Moanalua Streams

Liquid Futures Lab

Liquid Futures is a collaborative project with Jaimey Hamilton Faris and the Spring 2023 ART 484: Contemporary Art and Ecology class. Liquid Futures hopes to serve as a collaborative model of art practices engaging in regenerating community-environment connection.  Collectively, we have built an archive of models that offer creative approaches to learning about, sharing, and transforming our relations to each other and gifts of this watery world. Some of the modes of Liquid Futures include: oral histories, digital storytelling, re-mapping, collective mural making, toolkits, maps, scores, scripts, tours, hosting events or exchanges, and more.

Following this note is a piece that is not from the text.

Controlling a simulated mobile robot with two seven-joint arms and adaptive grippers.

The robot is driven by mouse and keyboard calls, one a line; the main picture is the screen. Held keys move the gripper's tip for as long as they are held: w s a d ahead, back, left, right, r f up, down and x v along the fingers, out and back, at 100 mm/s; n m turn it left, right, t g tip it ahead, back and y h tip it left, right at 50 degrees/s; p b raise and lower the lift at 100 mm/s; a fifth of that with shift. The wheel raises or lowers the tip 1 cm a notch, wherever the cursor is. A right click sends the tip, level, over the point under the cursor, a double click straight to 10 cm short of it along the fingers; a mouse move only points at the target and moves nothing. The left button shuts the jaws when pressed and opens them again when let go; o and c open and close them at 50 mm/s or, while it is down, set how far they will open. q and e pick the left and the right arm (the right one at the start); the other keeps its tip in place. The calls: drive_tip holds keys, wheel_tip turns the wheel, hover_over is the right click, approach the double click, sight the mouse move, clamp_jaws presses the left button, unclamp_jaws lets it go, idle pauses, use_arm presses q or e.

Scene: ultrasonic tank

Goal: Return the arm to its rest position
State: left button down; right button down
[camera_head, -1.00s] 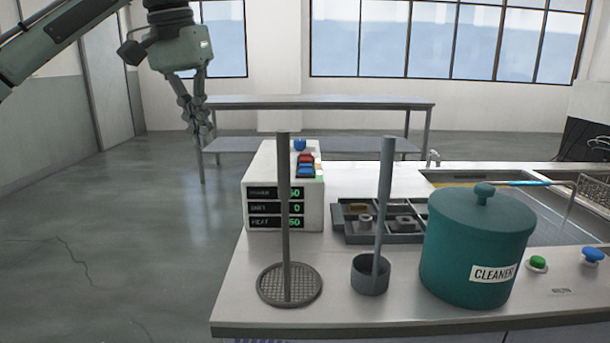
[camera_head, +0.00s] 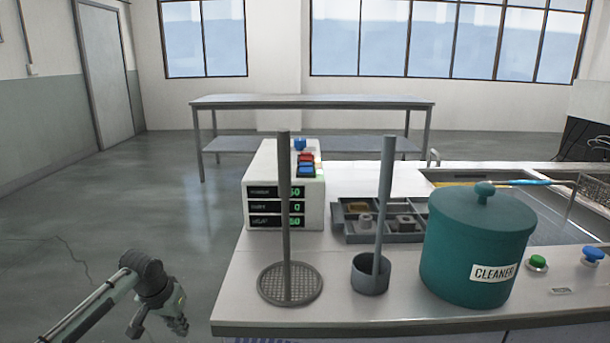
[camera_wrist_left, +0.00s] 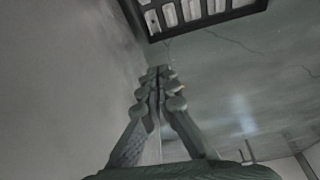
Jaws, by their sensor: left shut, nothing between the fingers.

As a designer, my particular practice is focused on design. This page acts as an archive of my personal pilina with Moanalua Valley; in particular, Moanalua Streams. I frequently walked the trails within it growing up, and it was one of my favorite places to go to to engage with nature. Komorebi, a concept I’ve always found particularly interesting, was something that Moanalua Streams/Valley best represented.

liquid love

Growing up, all I knew was the deep hills of Kalihi. The house I lived in was relatively deeper in the valley, nearby a church and would always look beautiful in the rain. Despite the reputation that Kalihi gets, it was home to me, but my family had plans to move out from the family complex we were in. My mother and grandmother were living on the bottom half of a house shared with my cousins, thus having our own place was something we were looking forward to. Red Hill became the place for us. Moving away from the lush greenery to the bottom floor of an apartment building that mirrored the appearance of typical Section 8 housing, I wasn’t particularly fond until I realized that I was just a few miles away from Moanalua Valley. During high school, I finally had the ability to do things on my own and go out every once in a while, and hiking the valley was something I was consistently been fond of.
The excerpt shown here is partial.